Quer dizer, eu acho que ele é morador. Mas não tenho
certeza. Primeiro, ele aparece aí somente à noite. Ok, ele pode trabalhar o dia
inteiro. Mas eu sempre vejo uma das antigas moradoras entrando e saindo da
casa. Ok, ela pode ser apegada ao imóvel e decidiu entrar escondida para ficar
vendo TV. Não é problema meu.
O que é problema meu é que o sujeito decidiu assumir o
legado do barulho e da gritaria.
E sim, ele mora sozinho, você não leu errado.
Pouco antes das seis da manhã, ele começa a falar no
telefone – e sempre aos berros. Os assuntos são tão insanos quanto a situação,
e vão do preço da gasolina nas cidades do interior ou compra e venda de
sementes no mercado municipal. E ele fica exatamente em um ponto da sua casa
que faz com que ele pareça estar dentro do meu quarto.
Discutindo sementes. Aos berros. Às seis da manhã.
Só que, nas últimas semanas, a situação piorou.
Aparentemente, quando ele não tem com quem conversar, ele decide que a única
saída para mostrar ao mundo que ele está acordado é falar sozinho. E qual a
melhor maneira de falar sozinho sem parecer louco?
Rezando.
Praticamente todos os dias o sujeito acorda e começa a
rezar. E veja bem, ele não me parece estar conversando com Deus. Pelo volume
que ele reza, tenho quase certeza que o sujeito é politeísta, porque ele não
parece estar apenas rezando, mas sim em pé em cima de um caixote, discursando
para todo um panteão de deuses e semideuses e heróis mitológicos.
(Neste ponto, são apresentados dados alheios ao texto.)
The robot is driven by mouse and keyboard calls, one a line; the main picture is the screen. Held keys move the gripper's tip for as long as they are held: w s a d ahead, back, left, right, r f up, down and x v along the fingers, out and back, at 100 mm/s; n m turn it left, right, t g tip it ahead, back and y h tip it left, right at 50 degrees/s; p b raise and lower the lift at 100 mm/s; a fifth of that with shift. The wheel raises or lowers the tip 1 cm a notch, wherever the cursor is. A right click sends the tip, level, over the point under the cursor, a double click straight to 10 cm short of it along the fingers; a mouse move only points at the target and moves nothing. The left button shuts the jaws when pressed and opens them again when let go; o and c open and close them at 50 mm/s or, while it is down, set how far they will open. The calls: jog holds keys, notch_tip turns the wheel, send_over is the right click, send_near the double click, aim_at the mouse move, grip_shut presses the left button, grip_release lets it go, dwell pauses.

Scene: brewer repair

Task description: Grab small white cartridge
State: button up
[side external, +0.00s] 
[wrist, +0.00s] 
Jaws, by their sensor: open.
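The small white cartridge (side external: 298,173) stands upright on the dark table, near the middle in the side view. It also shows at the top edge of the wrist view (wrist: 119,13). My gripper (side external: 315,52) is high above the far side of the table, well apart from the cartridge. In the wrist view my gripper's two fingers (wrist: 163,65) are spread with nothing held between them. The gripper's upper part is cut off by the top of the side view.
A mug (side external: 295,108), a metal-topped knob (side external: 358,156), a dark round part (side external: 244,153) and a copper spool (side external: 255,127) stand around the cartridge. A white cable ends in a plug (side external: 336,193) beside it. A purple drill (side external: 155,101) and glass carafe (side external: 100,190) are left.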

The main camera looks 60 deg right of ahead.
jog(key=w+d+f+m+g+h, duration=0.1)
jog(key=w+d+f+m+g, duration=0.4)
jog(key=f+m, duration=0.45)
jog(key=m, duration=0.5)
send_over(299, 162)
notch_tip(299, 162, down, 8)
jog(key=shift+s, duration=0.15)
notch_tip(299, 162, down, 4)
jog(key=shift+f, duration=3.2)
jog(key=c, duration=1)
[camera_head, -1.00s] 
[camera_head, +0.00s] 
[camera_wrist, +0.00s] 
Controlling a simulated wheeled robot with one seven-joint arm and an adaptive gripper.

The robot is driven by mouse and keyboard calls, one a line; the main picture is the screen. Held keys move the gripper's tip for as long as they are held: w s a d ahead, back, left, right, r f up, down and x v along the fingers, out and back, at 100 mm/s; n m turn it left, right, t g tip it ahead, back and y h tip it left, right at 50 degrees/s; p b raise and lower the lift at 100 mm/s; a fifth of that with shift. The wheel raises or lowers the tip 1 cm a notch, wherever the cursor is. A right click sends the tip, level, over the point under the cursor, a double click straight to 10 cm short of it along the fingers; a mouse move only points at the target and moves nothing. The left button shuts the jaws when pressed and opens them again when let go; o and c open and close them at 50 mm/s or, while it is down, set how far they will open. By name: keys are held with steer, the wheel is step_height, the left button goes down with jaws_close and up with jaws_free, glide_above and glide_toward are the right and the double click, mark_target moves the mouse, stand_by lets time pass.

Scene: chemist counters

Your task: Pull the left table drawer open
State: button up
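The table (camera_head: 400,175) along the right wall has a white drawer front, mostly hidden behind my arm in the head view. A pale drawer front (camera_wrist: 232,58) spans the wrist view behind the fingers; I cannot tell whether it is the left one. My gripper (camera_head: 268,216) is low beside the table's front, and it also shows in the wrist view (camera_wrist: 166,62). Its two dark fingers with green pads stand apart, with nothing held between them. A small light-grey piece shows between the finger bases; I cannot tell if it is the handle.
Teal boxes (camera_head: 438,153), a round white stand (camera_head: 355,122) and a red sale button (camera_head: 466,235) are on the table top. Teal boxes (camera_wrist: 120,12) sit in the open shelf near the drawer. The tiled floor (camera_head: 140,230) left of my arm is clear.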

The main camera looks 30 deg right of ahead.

Eu até consigo escapar do “pai nosso” e do que “estais no
céu”, mas normalmente começo a acordar no “santificado seja o nosso nome”. No
“assim na Terra como no céu” já estou batendo a cabeça na parede e pedindo por
uma morte rápida, e no “amém” já desisti e estou indo para a cozinha, jurando
de morte todas as pessoas que dizem que Deus ajuda a quem cedo madruga.
Todo dia agora é isso.
Eu cheguei até a pensar em alguns truques para tentar driblar a
situação.
A primeira delas eu descartei logo de cara porque daria
muito trabalho – e poderia me arrumar problemas com a polícia. Seria alugar uma
fantasia de anjo, pular o muro e aparecer na janela do cara no meio da
madrugada e dizer a ele que “sou um anjo do Senhor e Ele exige que você vá até
o alto de uma montanha e sacrifique suas cordas vocais para provar sua fé. E
precisa ser agora. Aliás, Deus está com tanta pressa que eu até trouxe uma faca
para te emprestar. Ela parece uma faca de pão, mas vai funcionar. E está
limpinha. Coloca uma roupa aí, porque não tenho a noite inteira”.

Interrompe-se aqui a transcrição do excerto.